**ROWS:**
===============
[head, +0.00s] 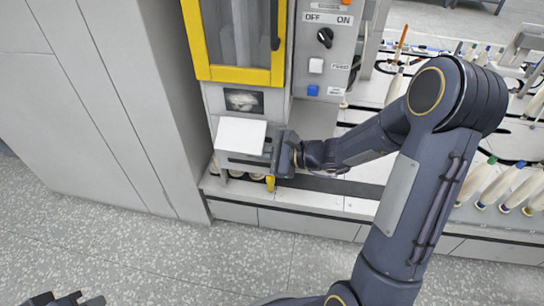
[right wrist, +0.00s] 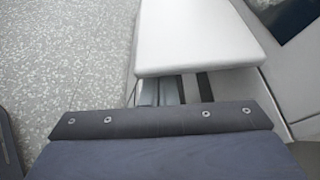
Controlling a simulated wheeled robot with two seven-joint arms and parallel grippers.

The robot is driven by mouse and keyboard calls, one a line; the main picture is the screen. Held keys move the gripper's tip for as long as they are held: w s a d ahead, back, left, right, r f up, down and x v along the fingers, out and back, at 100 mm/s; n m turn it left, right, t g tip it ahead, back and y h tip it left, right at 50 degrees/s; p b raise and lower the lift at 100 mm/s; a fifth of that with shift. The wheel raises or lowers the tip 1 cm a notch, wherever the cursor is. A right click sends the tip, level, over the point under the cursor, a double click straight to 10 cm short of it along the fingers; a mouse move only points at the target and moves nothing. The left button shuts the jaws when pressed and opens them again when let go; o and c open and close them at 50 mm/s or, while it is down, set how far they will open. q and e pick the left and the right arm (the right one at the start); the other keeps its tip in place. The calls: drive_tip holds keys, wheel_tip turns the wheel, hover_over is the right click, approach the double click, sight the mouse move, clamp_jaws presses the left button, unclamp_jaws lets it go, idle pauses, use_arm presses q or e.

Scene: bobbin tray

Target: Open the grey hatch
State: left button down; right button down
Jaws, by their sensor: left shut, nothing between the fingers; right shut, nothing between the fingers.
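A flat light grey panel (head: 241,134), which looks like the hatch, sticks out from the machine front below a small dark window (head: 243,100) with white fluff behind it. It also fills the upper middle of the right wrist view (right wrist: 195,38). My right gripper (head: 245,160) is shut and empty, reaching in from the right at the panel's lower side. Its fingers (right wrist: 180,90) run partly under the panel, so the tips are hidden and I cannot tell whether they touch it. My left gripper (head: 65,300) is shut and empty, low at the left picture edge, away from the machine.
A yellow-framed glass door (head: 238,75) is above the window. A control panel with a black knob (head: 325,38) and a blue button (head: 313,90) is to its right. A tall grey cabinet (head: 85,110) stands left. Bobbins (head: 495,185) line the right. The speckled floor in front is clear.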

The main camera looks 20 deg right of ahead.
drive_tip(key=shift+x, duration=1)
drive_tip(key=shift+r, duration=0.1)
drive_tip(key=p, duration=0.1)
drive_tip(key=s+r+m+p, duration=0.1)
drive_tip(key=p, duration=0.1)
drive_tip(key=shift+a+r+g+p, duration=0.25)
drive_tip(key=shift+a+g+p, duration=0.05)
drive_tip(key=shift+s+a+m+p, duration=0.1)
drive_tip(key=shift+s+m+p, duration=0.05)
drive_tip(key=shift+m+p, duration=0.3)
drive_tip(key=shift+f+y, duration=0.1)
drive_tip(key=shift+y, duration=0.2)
===============
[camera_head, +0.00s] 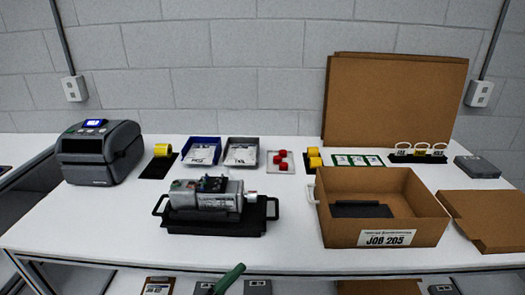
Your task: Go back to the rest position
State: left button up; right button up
===============
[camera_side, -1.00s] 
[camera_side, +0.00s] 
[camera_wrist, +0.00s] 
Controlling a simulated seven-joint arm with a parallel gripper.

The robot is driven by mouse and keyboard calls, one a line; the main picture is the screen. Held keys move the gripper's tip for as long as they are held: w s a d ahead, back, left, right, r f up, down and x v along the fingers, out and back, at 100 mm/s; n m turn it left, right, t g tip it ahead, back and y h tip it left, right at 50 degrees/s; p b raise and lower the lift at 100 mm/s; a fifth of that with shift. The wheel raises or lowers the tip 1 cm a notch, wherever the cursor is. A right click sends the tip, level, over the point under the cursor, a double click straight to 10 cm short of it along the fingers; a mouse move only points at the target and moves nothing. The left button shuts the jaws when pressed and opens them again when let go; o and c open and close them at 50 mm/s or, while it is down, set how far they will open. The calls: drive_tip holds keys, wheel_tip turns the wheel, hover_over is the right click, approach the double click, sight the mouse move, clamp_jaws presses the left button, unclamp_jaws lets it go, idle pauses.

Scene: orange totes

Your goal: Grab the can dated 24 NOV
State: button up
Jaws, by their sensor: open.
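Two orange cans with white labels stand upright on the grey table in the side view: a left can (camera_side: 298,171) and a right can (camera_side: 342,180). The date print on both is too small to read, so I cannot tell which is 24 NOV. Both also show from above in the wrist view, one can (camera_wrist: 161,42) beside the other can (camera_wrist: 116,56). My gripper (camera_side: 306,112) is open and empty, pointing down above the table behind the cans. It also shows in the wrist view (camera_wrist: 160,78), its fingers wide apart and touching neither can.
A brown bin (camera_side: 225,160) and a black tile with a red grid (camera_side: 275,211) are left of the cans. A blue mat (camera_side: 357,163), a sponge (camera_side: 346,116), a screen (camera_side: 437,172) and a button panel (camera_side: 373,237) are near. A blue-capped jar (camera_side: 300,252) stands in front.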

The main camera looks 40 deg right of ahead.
===============
**THE TASK:** Where a line above holds the string "parallel", show that line.

**RESPONSE TO THIS EXERCISE:**
Controlling a simulated wheeled robot with two seven-joint arms and parallel grippers.
Controlling a simulated seven-joint arm with a parallel gripper.

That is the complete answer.